River Story
Hardly half a dozen women’s names are split among the three million miles of American river. These names were given by men: in 1805 Captain Clark gave Judith River his cousin’s name and one week later, in Montana, Captain Lewis did the same to Marias River. There is a Maries River in Missouri and a Mary’s River in Illinois and a Marys River in Oregon, which Adam Wimple named for his sister, Mary, before hanging for the murder of his wife, Mary, in 1852.
There is Hutchinson River in the Bronx, honoring the antinomian Anne Hutchinson, banished from the Massachusetts Bay Colony in 1637, and killed, in 1643, on the muddy east bank by the Siwanoy; and Elizabeth River, named by the settlers of Jamestown for the Winter Queen Elizabeth Stuart, daughter of James VI and I, Queen of Bohemia for a single winter, in 1619.
In California, Gaspar de Portolá named the Santa Ana, Santa Clara, Santa Ynez, and Santa Margarita Rivers; in eastern Texas, Spanish missionaries named Angelina River for the “little angel” Hasinai girl who extended them a hand in friendship.
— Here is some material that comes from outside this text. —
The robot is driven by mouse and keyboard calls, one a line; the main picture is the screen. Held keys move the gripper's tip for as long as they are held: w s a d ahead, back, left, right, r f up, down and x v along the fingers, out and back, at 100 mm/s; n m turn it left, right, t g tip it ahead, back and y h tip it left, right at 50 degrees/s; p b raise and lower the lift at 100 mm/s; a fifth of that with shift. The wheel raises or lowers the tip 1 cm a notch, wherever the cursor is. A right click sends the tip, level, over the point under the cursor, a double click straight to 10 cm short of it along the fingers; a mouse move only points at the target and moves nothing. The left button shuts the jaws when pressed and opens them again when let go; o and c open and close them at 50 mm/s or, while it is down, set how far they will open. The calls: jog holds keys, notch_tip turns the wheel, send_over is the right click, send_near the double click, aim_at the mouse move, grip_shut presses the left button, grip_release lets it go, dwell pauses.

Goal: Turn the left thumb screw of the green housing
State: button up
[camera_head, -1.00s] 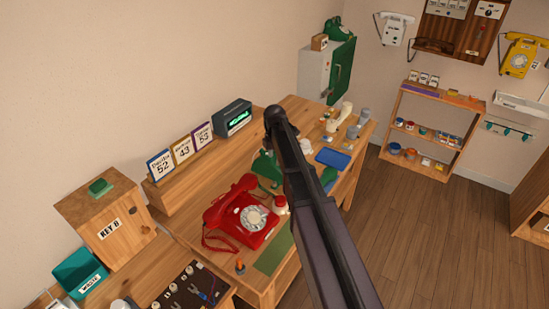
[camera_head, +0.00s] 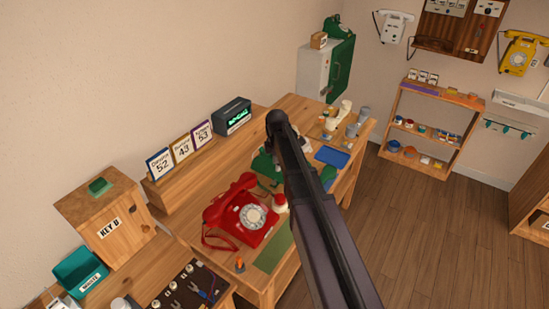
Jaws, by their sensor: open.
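A green housing (camera_head: 263,166) shows on the workbench just left of my dark arm. More green (camera_head: 327,175) shows on the arm's right side, and I cannot tell if it is the same piece. My arm covers the middle of this area. The left thumb screw is not discernible. My gripper is hidden behind the arm, so its place relative to the housing and its jaws cannot be seen.
A red dial phone (camera_head: 243,214) sits left of my arm on the wooden bench (camera_head: 188,229). A blue tray (camera_head: 332,157) lies to the right of the arm. Number cards (camera_head: 182,150) and a dark display box (camera_head: 232,116) stand behind. Open floor (camera_head: 425,235) lies right.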

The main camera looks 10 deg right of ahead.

In Northern Minneosta, settlers named Ann River for the Ojibwe woman they called “Old Ann,” “Old Moose,” and “The Monument.”
Among the male the near three millions of miles of American creek, run, and stream that still remain only the feminine genera: Woman Creek, White Woman Creek, Crazy Woman Creek, Woman Hollering Creek, Dirty Womans Creek, Strangle Woman Creek. The cold morning that Grand Army of the Republic Highway brings us to Huron, on our tour of the Great Lakes, I pull onto the shoulder of a little coastal bridge to watch Old Woman Creek run out from the woods, under our feet, and mix with the ocean.